While his character has been fictionalized, the storyline seems to weave Mr. Rogers decades of teaching into helping Lloyd see the beauty in his life. That while Lloyd didn’t deserve the childhood he had, he also became who he is today because of it – a truth seeker. So for that critic who felt a cynical man couldn’t change, he wasn’t paying attention to the nuanced work Fred wove with each question and comment he made. It was a masterclass of what it looks like to move through your feelings rather than bury them and let them harden and become painful. So painful that every decision you make moving forward is guided by your pain rather than by your heart. Mr. Rogers was able to see through Lloyd’s cynical armor and simply liked him for who he was… not necessarily for who he was showing up to be. Wouldn’t it be nice if we could all see behind the armor we’ve created to protect ourselves from future pain?
Some of my favorite take away’s and scenes are:
-
Lloyd tells Joanne (Mr. Rogers’ wife) that Fred is a saint. She quickly denies that and says he is no saint and he gets angry too. She also added that he didn’t want to be considered a saint as that would put him out of reach for others to obtain what he did. He had a kindness practice that he worked on it daily and was diligent about it.
-
Everything Fred did was a purposeful teaching moment for kids. One scene he is trying to put up a tent and he is having difficulty. He is asked why not edit that part out of the show and he replies, kids need to see that adults have difficulties too.
-
When he was asked if he got angry, he said of course, but it’s how you express it. For him, it was playing the low keys on the piano and perhaps pounding them. There was a scene at the end that showed him playing beautifully and then adding a couple of pounding the key moments. I felt it was him getting his frustration out as although he knew he was doing great work…he wanted to do so much more.
While I must admit, I don’t recall much of Mr. Rogers in my childhood, I did know that he was dedicated to the betterment of children. It is when I saw the 2018 documentary, ‘Won’t You Be My Neighbor,‘ that I discovered just how much of an impact he made and it moved me. Between the documentary and this movie, I feel I have a far better understanding of who Mr. Rogers was, and yet, I’m sure that there is still so much more depth to his soul than I may ever know. Even though I don’t recall the role he played in my childhood, he has played a big role in my life as an adult and certainly more so after seeing these two brilliant films.
For the last many years I’ve been dedicated to choosing kindness. I choose it in my coaching practice, in my writing, in running Positive Focus, and in my daily personal life. I too practice kindness daily. Let me just say it’s not been an easy journey as fear is so much easier to navigate than choosing kindness when unkindness seems to have center stage. I am far from Mr. Rogers but I will do what I can from where I am to continue to be an example of what kindness looks like and does.

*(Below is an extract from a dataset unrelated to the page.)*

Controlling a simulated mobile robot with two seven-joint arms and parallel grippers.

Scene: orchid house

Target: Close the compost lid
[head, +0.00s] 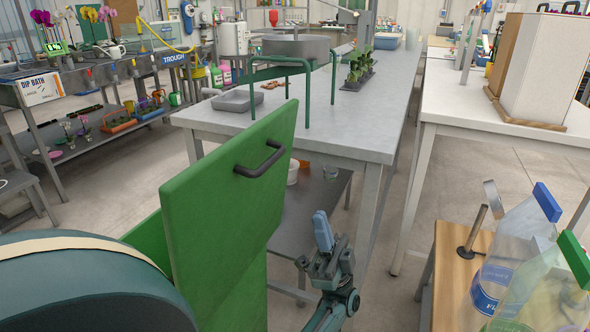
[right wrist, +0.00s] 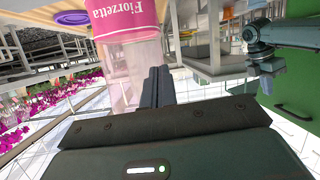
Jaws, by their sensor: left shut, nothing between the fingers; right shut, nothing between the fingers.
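The green compost lid (head: 225,205) stands raised and near upright in the head view, with its dark handle (head: 262,160) on the face towards the right. A green part of the bin (head: 150,240) shows behind its left edge; most of the bin is hidden. My left gripper (head: 322,230) is shut and empty, to the right of the lid and below the handle, apart from both. In the right wrist view, my right gripper (right wrist: 157,85) is shut and empty. A green panel with a dark handle (right wrist: 290,115) shows at that view's right edge, beside my left arm.
A grey metal table (head: 375,130) with a steel tray (head: 238,100) stands beyond the lid. A white table (head: 500,110) is at the right. Plastic bottles (head: 510,245) stand on a wooden stand at the lower right. A pink labelled container (right wrist: 125,18) is near my right gripper's view.

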As I left the theater, I wondered to myself, what would Mr. Rogers do in the current climate where we have a leader who shoots out insults and hurts so many faster than an automatic weapon. Would he be angry? I’m sure he would. The question really was, what would he do with that anger. It didn’t take long for me to figure it out. Rather than return rapid-fire of anger back, Mr. Rogers would slow down, think and plan, and then create a direct opposite experience for children. An experience for children to move through the frightening situation with kindness as their guide and to let them know their feelings were valid and real.
Imagine with me for a moment, if we could all be a little more like Mr. Rogers and channel our anger and frustrations into bringing about the change we wanted to see in the world. A world of allowing and liking people exactly as they are.